Each Bayesian model is accompanied by indices that relay information about the overall fit or agreement of radiocarbon determinations and the implemented model parameters. In general, an Amodel and Aoverall must exceed 60 for a model to be regarded as having good overall agreement. Values below 60 indicate poor agreement between the chosen parameters and the radiocarbon data employed, and the model is usually rejected as a valid interpretation of the data (Bronk Ramsey Reference Bronk Ramsey2009a). Each model built strictly from culture-historic assumptions, and using all extant radiocarbon determinations traditionally used to define temporal ranges, exhibits poor model agreements (Supplemental Code 1 and 2). The model implementing a sequential structure is defined by an Amodel of 2.4 and an Aoverall of 3. Similarly, the model employing a contiguous structure has an Amodel of just 2.6 and an Aoverall of only 3.4. By using the same parameters and assumptions employed by the extant culture-historic framework, and the same radiocarbon data often cited to temporally contextualize this framework, a Bayesian model with an acceptable overall agreement cannot be built. The new models presented below iteratively employ a number of alternative assumptions about both the extant framework itself and the radiocarbon data utilized to understand the degree to which different aspects of the data and culture-historic assumptions are inconsistent with one another.
New Chronological Models
The simplest alternative assumption to employ is that radiocarbon determinations with high ranges of error are unreliable. While arbitrary, the next models employ an error range cutoff of ±150 years (Supplemental Code 3 and 4). That is, any radiocarbon determination with a measured error of ±150 years or more was excluded. The model structures are identical to the two models presented above, with one model defined by a sequential structure and the other by a contiguous structure. The only difference is the exclusion of radiocarbon dates with extreme ranges of error. Neither model excluding dates with extreme ranges of error exhibited acceptable model agreement, with Amodels of 5.7 and 5.3 and Aoveralls of only 6.9 and 6.2, far from the acceptable agreement index of 60. Thus, within the structural parameters provided by the culture-historic framework, the quality of measured radiocarbon determinations does not have a significantly negative effect on the temporal model as the exclusion of poor quality dates does not substantially improve modeled results.

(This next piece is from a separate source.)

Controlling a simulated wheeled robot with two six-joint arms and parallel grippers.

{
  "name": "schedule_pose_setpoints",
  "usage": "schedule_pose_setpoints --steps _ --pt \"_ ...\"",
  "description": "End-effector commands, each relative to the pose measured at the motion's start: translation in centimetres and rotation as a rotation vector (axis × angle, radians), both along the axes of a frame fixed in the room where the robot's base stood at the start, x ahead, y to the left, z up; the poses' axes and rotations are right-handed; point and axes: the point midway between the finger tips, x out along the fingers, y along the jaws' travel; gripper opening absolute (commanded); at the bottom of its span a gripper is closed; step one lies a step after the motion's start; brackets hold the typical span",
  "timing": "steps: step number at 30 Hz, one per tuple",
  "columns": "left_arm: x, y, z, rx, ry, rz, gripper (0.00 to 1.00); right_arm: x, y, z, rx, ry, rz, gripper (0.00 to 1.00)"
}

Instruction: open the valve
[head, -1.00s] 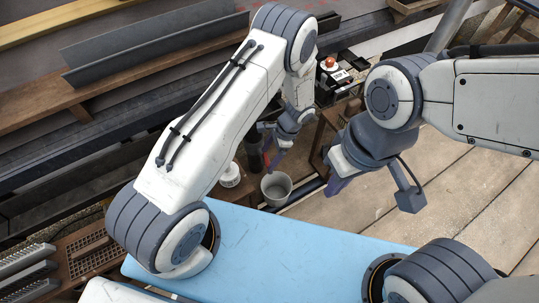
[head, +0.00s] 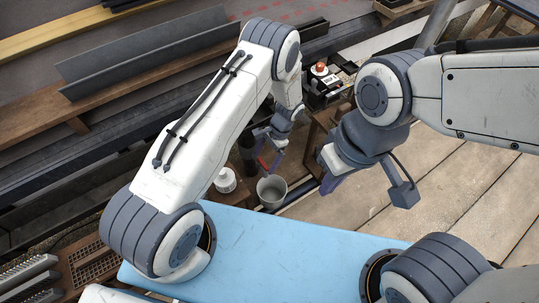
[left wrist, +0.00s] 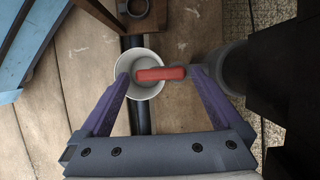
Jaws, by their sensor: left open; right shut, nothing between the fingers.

While the quality of the radiocarbon measurement itself does not seem to have a significant effect on modeled results, the sample material on which determinations were derived may be negatively affecting model agreements. In particular, old wood effects from the inclusion of a large number of charcoal dates may be contributing to the poor agreement between radiocarbon determinations and the model parameters. To evaluate these effects, a charcoal outlier model was applied and dates derived from charcoal were identified as outliers. Detailed parameters used for the charcoal outlier models, and the structure of these models, are provided in the associated code (Supplemental Code 5 and 6). Unlike the previous two models, all dates were included in the two models employing a charcoal outlier model. A sequential multiphase model and a contiguous multiphase model were once again employed to keep constant the types of boundaries and temporal sequence assumed by the culture-historic framework. The only altered assumption is that charcoal dates may be potentially older than the ceramic materials with which they are associated due to old wood effects. Both models exhibit much higher overall agreement than previous models. While the sequential model still shows unacceptable agreement, with an Amodel of 57.5 and an Aoverall of 54.3, the model defined by a contiguous structure, where phases directly abut one another in time, showed acceptable agreement with an Amodel of 68.1 and an Aoverall of 67.2. The agreement for both models incorporating charcoal outlier models increases significantly when radiocarbon determinations with ranges of error of 150 or higher are removed from the analyses (Supplemental Code 7 and 8). When these dates are removed and charcoal outliers are identified, the sequential model has an Amodel of 72.1 and an Aoverall of 71.7, while the contiguous model continues to exhibit a higher agreement with an Amodel of 86.3 and an Aoverall of 86.4.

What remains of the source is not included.